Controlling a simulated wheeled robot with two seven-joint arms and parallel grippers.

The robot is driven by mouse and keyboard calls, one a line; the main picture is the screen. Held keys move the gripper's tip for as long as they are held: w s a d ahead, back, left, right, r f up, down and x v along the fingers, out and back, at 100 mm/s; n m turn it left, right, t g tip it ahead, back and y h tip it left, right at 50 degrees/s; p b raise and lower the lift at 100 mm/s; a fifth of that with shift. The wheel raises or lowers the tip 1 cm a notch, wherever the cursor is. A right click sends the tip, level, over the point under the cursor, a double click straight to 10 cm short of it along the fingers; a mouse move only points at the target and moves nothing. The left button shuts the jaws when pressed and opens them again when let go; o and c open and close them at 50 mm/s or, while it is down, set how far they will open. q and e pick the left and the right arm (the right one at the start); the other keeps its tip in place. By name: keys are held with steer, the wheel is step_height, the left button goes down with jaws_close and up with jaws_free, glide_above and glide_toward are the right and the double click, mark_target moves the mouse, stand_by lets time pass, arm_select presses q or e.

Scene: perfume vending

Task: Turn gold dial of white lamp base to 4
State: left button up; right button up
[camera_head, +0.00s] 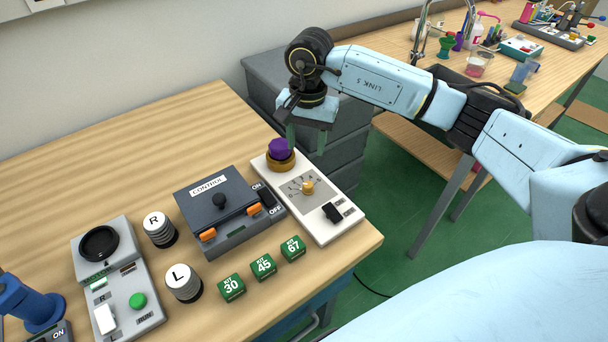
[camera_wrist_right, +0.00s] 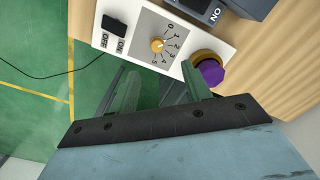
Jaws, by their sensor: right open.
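The white lamp base (camera_head: 330,223) lies near the right edge of the table. Its gold dial (camera_head: 307,188) sits on a grey panel with a scale. In the right wrist view the gold dial (camera_wrist_right: 157,45) is ringed by the numbers 0 to 5; which number it points at is too small to tell. The base also carries a black switch (camera_head: 332,213) and a purple knob (camera_head: 281,150) on a gold ring. My right gripper (camera_head: 306,138) is open and empty above the far end of the base, near the purple knob and apart from the dial. My left gripper is out of view.
A dark control box (camera_head: 218,208) stands left of the lamp base. Green kit blocks (camera_head: 264,265), R and L cylinders (camera_head: 183,281) and a grey panel (camera_head: 119,288) lie further left. A grey drawer cabinet (camera_head: 348,150) stands beyond the table. The back left tabletop is clear.

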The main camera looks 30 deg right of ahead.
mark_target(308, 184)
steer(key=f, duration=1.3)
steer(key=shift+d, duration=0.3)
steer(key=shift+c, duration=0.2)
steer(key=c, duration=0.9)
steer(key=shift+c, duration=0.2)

......

▸ INSTRUCTION
Repeat only the lines between the start of the data and the line with "[camera_wrist_right, +0.00s]", including those two lines, and skip the pictures.

▸ RESPONSE TO THIS TASK
Controlling a simulated wheeled robot with two seven-joint arms and parallel grippers.

The robot is driven by mouse and keyboard calls, one a line; the main picture is the screen. Held keys move the gripper's tip for as long as they are held: w s a d ahead, back, left, right, r f up, down and x v along the fingers, out and back, at 100 mm/s; n m turn it left, right, t g tip it ahead, back and y h tip it left, right at 50 degrees/s; p b raise and lower the lift at 100 mm/s; a fifth of that with shift. The wheel raises or lowers the tip 1 cm a notch, wherever the cursor is. A right click sends the tip, level, over the point under the cursor, a double click straight to 10 cm short of it along the fingers; a mouse move only points at the target and moves nothing. The left button shuts the jaws when pressed and opens them again when let go; o and c open and close them at 50 mm/s or, while it is down, set how far they will open. q and e pick the left and the right arm (the right one at the start); the other keeps its tip in place. By name: keys are held with steer, the wheel is step_height, the left button goes down with jaws_close and up with jaws_free, glide_above and glide_toward are the right and the double click, mark_target moves the mouse, stand_by lets time pass, arm_select presses q or e.

Scene: perfume vending

Task: Turn gold dial of white lamp base to 4
State: left button up; right button up
[camera_head, +0.00s] 
[camera_wrist_right, +0.00s] 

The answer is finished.